Re: Deconvolutinng FastQ files
by Kenosis (Priest) on Aug 06, 2012 at 19:49 UTC

    Here's an option that uses Tie::File to bind the fastq records' file to an array for processing. The files will automatically close when my %FHs falls out of scope. My thanks to BrowserUk for the elegant file handle/hash routine.

    use Modern::Perl; use Tie::File; { tie my @fastqLines, 'Tie::File', 'records.fastq', recsep => "\n" o +r die $!; my %FHs = map { open my $fh, '>', "$_.fastq" or die $!; $_ => $fh } qw[ TTGT GGTT ACCT ]; for ( my $i = 0 ; $i < scalar @fastqLines ; $i += 4 ) { $fastqLines[ $i + 1 ] =~ /^...(.{4})/ and print { $FHs{$1} } @fastqLines[ $i .. $i + 3 ]; } untie @fastqLines; }

    Update: Don't try this at home, as the OP's 34G file is much too large for Tie::File to efficiently handle.

      I hate to be there bearer of bad tidings here, but if you'd ever tried using Tie::File on a 34GB file, you'd never be suggesting it to others. It would take weeks to complete.


      With the rise and rise of 'Social' network sites: 'Computers are making people easier to use everyday'
      Examine what is said, not who speaks -- Silence betokens consent -- Love the truth but pardon error.
      "Science is about questioning the status quo. Questioning authority".
      In the absence of evidence, opinion is indistinguishable from prejudice.

      The start of some sanity?

        Oh, this is sad. I just had the script work on a 1G+ file, and extrapolated the time to about 17hrs of processing for a 34G file. It's not weeks, but it's also not practical. Didn't realize that Tie:File was so inefficient with large files.

        Good call to point this out, BrowserUK! Will place an "Update:" in the posting.

      Just to make the point about the inappropraitness of Tie::File for this.

      1. Using normal IO on a 400MB fastQ file takes 20 seconds:

        And use 1.3 MB of ram; performs 96e3 reads 97e3 writes; and consumes 42 billion clock cycles.

        Giving a projected runtime for the OPs 34GB file of 30.8 minutes.

      2. Using Tie::File on that same 400MB file takes 1340 seconds:

        And uses 601MB of ram; performs 10000e3 reads; 95e3 writes; and consumes 3,182 billion clock cycles.

        Giving a projected runtime for the OPs 34GB file, of 34 hours!

      Tie::File has its uses. This is not one of them.


      With the rise and rise of 'Social' network sites: 'Computers are making people easier to use everyday'
      Examine what is said, not who speaks -- Silence betokens consent -- Love the truth but pardon error.
      "Science is about questioning the status quo. Questioning authority".
      In the absence of evidence, opinion is indistinguishable from prejudice.
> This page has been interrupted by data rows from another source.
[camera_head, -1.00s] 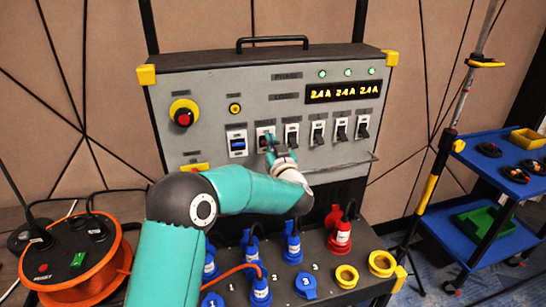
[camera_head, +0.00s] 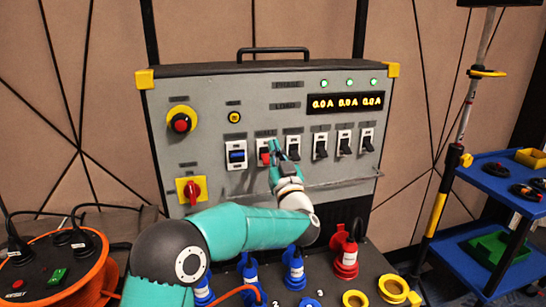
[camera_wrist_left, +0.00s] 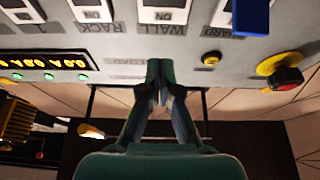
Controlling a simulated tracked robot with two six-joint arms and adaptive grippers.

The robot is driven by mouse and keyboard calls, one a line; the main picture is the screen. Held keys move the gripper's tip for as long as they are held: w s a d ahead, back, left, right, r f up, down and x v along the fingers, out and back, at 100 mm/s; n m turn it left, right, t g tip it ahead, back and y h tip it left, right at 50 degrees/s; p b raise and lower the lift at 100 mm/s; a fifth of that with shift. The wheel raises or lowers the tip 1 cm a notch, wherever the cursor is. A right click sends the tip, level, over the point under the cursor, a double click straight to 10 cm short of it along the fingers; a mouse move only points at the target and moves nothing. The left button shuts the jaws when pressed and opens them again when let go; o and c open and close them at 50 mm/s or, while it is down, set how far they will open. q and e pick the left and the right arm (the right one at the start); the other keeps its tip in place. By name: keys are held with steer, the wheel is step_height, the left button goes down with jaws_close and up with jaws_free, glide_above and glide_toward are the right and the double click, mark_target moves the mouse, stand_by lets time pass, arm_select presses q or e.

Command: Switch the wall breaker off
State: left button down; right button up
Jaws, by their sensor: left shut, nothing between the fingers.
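The wall breaker (camera_head: 264,153) is in the breaker row on the grey panel, second from the left; red shows on it beside my fingers. In the left wrist view the WALL label shows upside down at the top, with part of the white wall breaker (camera_wrist_left: 165,13) above it. My left gripper (camera_head: 275,147) is shut and empty, at the right side of the wall breaker, in front of the panel. Its closed fingers (camera_wrist_left: 160,75) show in the wrist view. Whether they touch the breaker is unclear, and they partly hide it. My right gripper is not in view.
An emergency button (camera_head: 181,124), a red rotary switch (camera_head: 192,190) and other breakers are nearby. A thin rail crosses below the breakers. Plugs and sockets sit below; an orange reel (camera_head: 75,285) stands left.

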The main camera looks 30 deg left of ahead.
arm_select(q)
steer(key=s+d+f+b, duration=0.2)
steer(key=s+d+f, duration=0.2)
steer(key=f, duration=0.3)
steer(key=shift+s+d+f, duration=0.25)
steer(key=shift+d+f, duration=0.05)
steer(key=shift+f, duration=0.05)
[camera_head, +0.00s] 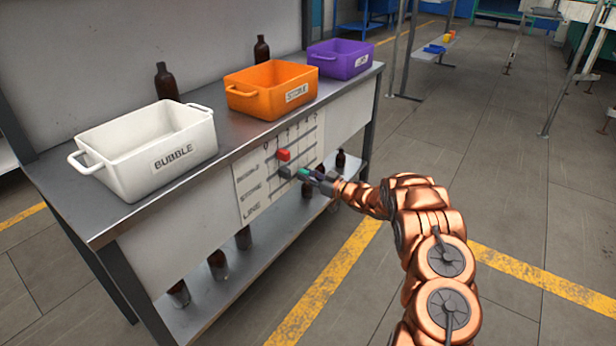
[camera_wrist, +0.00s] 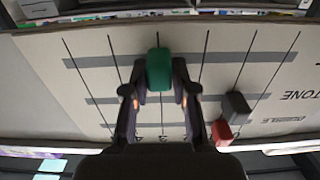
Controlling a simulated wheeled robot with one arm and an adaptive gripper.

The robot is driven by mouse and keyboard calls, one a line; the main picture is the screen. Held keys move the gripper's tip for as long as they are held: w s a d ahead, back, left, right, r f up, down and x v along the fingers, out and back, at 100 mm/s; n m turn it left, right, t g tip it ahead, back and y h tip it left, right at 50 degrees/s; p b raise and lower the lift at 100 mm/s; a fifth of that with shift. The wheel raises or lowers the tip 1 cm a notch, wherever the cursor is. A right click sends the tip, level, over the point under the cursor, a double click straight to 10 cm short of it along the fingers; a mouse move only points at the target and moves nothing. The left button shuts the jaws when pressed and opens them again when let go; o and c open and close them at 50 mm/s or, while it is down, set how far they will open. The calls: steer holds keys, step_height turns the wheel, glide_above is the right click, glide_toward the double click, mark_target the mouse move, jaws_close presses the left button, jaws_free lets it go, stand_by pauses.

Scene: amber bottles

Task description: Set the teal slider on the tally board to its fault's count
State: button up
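The tally board (camera_head: 243,178) hangs on the bench front, with rows reading BUBBLE, STONE and LINE. The wrist view shows the board (camera_wrist: 60,100) upside down. The teal slider (camera_wrist: 159,70) is on the LINE bar, at a vertical line that seems to be numbered 3. My gripper (camera_wrist: 160,75) has a finger against each side of it, and both fingers look closed on it. In the head view, the teal slider (camera_head: 303,173) is partly hidden by my gripper (camera_head: 318,181). The red slider (camera_wrist: 221,132) is on BUBBLE and the grey slider (camera_wrist: 237,107) is on STONE, both nearer the labels.
On the bench top (camera_head: 238,128) stand a white BUBBLE bin (camera_head: 172,158), an orange STONE bin (camera_head: 265,98) and a purple bin (camera_head: 335,64). Amber bottles (camera_head: 166,84) stand behind the bins. Several more bottles (camera_head: 217,263) are on the lower shelf.

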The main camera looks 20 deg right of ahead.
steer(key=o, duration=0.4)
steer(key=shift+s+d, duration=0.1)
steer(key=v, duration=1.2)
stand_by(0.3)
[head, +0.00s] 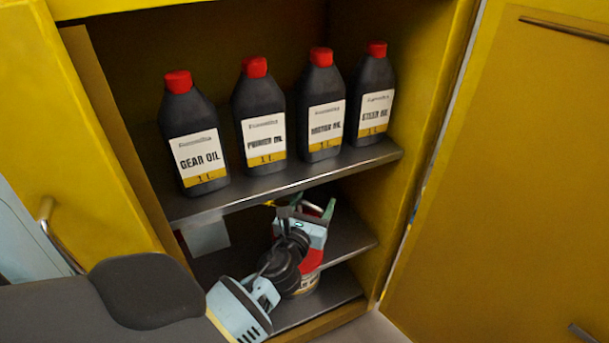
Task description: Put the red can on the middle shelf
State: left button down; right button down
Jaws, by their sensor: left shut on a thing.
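My left gripper (306,214) reaches up from below and is shut on the red can (313,262). The can shows a red body and a white and yellow label near its lower end. The gripper and dark wrist hide much of it. The middle shelf (350,240) is the dark board below the bottles. In the picture the can's lower end overlaps this shelf's front edge and reaches past it. I cannot tell whether the can touches a shelf. My right gripper is not in view.
The upper shelf (290,184) bears several dark oil bottles with red caps. It lies just above my left gripper. A lower shelf (335,291) shows below. The yellow cabinet's open door (500,180) stands at the right. The middle shelf's right end looks clear.

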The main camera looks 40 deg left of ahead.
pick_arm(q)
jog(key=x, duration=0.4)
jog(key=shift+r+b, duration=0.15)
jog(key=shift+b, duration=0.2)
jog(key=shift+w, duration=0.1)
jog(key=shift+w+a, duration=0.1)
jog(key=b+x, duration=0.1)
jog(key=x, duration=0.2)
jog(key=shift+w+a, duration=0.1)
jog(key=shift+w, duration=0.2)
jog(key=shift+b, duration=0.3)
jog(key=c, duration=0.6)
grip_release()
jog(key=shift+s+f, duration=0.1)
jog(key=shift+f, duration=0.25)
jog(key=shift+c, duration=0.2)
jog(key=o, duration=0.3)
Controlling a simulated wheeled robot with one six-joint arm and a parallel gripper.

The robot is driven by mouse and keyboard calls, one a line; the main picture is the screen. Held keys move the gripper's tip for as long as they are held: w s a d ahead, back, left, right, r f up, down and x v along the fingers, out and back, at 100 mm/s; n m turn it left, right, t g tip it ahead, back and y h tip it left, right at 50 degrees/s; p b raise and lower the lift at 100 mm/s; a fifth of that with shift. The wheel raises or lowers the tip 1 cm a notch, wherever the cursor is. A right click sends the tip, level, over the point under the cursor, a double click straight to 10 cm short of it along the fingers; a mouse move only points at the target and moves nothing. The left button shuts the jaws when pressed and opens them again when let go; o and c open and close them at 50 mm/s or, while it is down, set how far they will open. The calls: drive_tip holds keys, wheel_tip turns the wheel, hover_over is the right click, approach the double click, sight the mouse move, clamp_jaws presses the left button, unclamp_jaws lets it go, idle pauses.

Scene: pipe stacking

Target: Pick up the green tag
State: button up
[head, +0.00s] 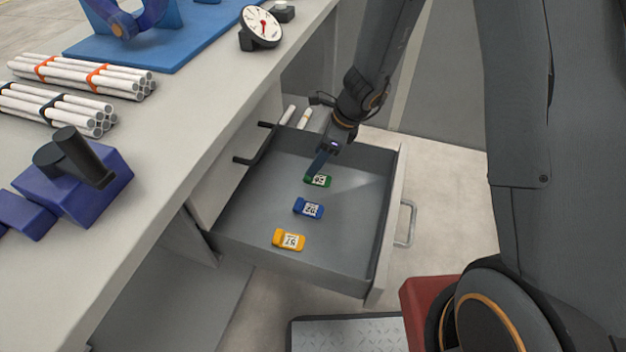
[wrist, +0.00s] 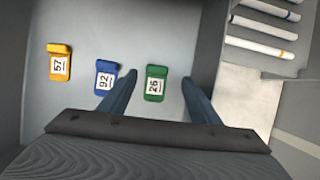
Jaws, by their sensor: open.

      The start of some sanity?

        I'll remember:

        my %mindHash = ( 'Tie:File + Large File' => '"Run Away!" (King Arthur, Monty Py +thon)' );
Re: Deconvolutinng FastQ files
by snakebites (Initiate) on Aug 06, 2012 at 06:40 UTC
    I must add that line 2 and 4 have a length of 51 characters for each record. The length of line 1 is also the same for each record.